- [Goal]: Make a tally of the lines in the records that include the string "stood", and give only that number.

- [Records to process]:
▼

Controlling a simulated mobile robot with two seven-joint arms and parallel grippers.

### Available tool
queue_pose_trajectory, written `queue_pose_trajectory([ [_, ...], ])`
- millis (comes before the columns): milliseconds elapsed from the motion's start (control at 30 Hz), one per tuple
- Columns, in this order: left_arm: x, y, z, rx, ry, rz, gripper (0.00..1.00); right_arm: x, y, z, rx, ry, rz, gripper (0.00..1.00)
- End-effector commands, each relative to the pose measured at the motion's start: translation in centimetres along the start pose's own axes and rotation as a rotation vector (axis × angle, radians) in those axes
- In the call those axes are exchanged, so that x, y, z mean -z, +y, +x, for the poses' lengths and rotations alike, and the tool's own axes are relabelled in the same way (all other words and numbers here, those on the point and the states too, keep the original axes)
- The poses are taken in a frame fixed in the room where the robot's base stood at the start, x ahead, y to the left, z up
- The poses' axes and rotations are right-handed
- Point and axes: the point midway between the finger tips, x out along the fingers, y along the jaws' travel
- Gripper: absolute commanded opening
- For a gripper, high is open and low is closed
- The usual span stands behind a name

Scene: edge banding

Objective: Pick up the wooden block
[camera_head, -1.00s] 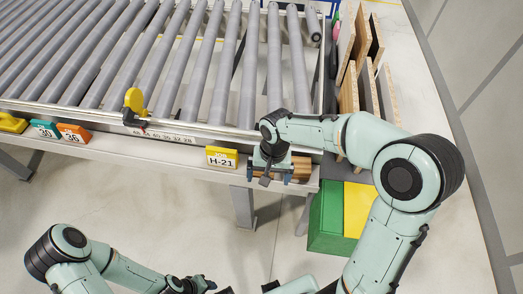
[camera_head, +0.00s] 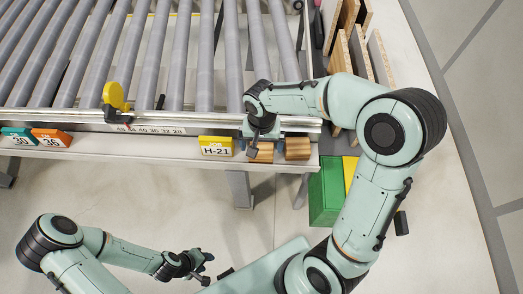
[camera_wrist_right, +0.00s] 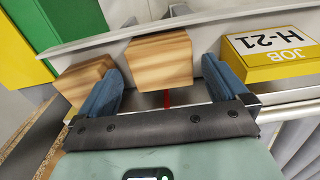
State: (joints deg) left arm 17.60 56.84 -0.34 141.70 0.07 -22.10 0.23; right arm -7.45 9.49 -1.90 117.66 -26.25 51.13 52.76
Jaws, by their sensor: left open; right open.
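Two light wooden blocks stand on the ledge in front of the roller conveyor. In the head view one block (camera_head: 260,154) is under my right gripper (camera_head: 262,143), partly covered by it, and the other block (camera_head: 298,148) is just to its right. In the right wrist view the first block (camera_wrist_right: 160,60) sits centred between the open fingers of my right gripper (camera_wrist_right: 164,78), with clear gaps on both sides. The second block (camera_wrist_right: 82,80) is outside the left finger, partly hidden by it. My left gripper (camera_head: 203,268) is open and empty, low over the floor.
A yellow H-21 sign (camera_head: 216,146) stands left of the blocks; it also shows close beside the right finger in the wrist view (camera_wrist_right: 270,55). A green bin (camera_head: 326,192) and upright boards (camera_head: 357,50) are to the right. Rollers (camera_head: 205,60) lie behind.

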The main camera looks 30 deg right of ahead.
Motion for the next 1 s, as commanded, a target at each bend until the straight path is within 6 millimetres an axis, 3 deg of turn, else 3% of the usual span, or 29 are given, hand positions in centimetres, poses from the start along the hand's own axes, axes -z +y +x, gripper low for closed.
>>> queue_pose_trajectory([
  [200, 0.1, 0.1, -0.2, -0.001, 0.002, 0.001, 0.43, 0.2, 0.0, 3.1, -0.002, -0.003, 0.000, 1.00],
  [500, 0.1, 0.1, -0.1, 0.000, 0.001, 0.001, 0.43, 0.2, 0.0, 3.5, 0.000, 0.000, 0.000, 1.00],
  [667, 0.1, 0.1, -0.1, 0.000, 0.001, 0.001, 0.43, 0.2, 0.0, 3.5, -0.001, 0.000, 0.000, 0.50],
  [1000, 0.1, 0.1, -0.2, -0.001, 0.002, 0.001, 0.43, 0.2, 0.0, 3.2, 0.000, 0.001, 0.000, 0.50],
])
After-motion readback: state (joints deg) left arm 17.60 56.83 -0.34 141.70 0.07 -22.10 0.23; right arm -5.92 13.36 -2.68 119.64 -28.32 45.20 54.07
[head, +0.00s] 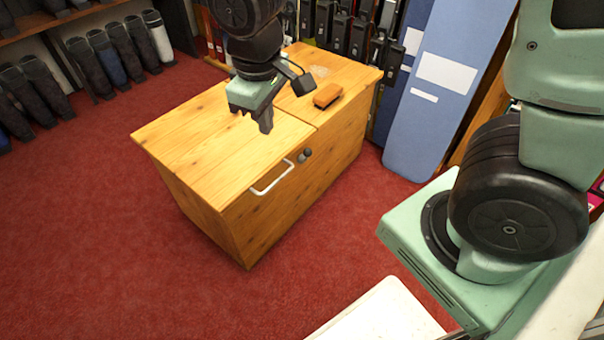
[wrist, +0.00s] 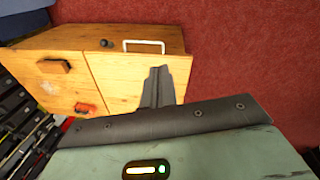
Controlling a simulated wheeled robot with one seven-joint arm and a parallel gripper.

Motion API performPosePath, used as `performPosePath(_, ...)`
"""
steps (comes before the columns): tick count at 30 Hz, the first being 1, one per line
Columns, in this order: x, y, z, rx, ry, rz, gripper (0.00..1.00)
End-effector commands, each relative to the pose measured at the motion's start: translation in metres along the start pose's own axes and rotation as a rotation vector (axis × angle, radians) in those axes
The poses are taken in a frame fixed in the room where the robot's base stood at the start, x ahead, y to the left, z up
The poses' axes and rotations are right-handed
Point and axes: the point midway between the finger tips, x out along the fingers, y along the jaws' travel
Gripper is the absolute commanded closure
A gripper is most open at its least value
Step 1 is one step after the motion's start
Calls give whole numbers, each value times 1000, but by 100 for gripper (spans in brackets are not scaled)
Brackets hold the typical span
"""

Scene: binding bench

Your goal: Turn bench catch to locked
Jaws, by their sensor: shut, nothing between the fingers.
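The wooden bench (head: 205,150) stands on the red carpet. Its catch, a small dark knob (head: 304,155), is on the front face near the top edge, just right of the white handle (head: 271,178). The catch also shows in the wrist view (wrist: 106,43), left of the white handle (wrist: 144,46). Which way the catch is turned is too small to tell. My gripper (head: 264,124) hangs over the bench top, behind and left of the catch and apart from it. Its fingers (wrist: 158,86) are together and hold nothing.
An orange-brown block-like brush (head: 327,96) lies on the bench top at the right. A blue panel (head: 425,100) and dark upright items stand behind the bench at the right. Open carpet (head: 110,240) lies in front and at the left.

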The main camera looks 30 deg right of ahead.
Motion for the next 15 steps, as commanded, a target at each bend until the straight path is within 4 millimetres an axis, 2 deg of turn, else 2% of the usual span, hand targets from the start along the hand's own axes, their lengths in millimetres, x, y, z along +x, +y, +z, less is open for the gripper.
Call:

▲

- [Answer to the task]: 2